◆ **WHAT IS REQUIRED**
Only the lines from the one containing "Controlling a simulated" through the end of the material are to be echoed, each exactly as it appears.
— Begin —
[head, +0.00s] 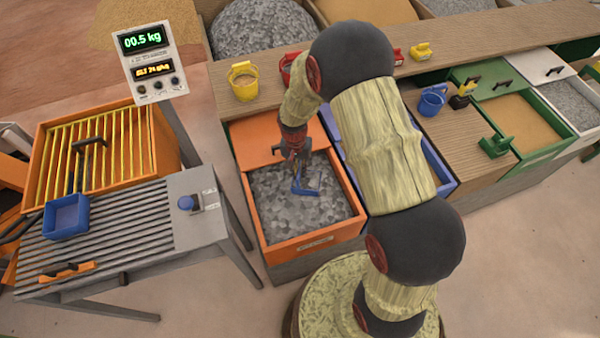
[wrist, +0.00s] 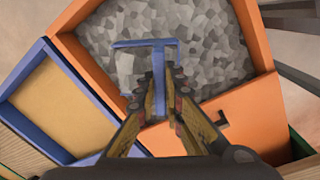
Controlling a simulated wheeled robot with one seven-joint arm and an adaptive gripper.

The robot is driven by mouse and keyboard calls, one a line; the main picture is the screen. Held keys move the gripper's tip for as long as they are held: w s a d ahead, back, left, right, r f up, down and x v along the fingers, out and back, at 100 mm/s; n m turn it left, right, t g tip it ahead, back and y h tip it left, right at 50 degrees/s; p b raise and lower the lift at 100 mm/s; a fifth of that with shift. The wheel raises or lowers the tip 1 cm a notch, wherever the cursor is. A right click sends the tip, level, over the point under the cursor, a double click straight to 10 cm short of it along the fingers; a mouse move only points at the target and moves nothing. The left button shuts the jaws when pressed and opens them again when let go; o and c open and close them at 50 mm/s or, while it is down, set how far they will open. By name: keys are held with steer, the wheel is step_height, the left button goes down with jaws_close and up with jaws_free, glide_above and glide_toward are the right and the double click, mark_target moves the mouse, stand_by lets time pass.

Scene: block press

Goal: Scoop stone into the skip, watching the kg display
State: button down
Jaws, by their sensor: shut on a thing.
— End —
◆ **SOLVED EXERCISE**
Controlling a simulated wheeled robot with one seven-joint arm and an adaptive gripper.

The robot is driven by mouse and keyboard calls, one a line; the main picture is the screen. Held keys move the gripper's tip for as long as they are held: w s a d ahead, back, left, right, r f up, down and x v along the fingers, out and back, at 100 mm/s; n m turn it left, right, t g tip it ahead, back and y h tip it left, right at 50 degrees/s; p b raise and lower the lift at 100 mm/s; a fifth of that with shift. The wheel raises or lowers the tip 1 cm a notch, wherever the cursor is. A right click sends the tip, level, over the point under the cursor, a double click straight to 10 cm short of it along the fingers; a mouse move only points at the target and moves nothing. The left button shuts the jaws when pressed and opens them again when let go; o and c open and close them at 50 mm/s or, while it is down, set how far they will open. By name: keys are held with steer, the wheel is step_height, the left button goes down with jaws_close and up with jaws_free, glide_above and glide_toward are the right and the double click, mark_target moves the mouse, stand_by lets time pass.

Scene: block press

Goal: Scoop stone into the skip, watching the kg display
State: button down
Jaws, by their sensor: shut on a thing.

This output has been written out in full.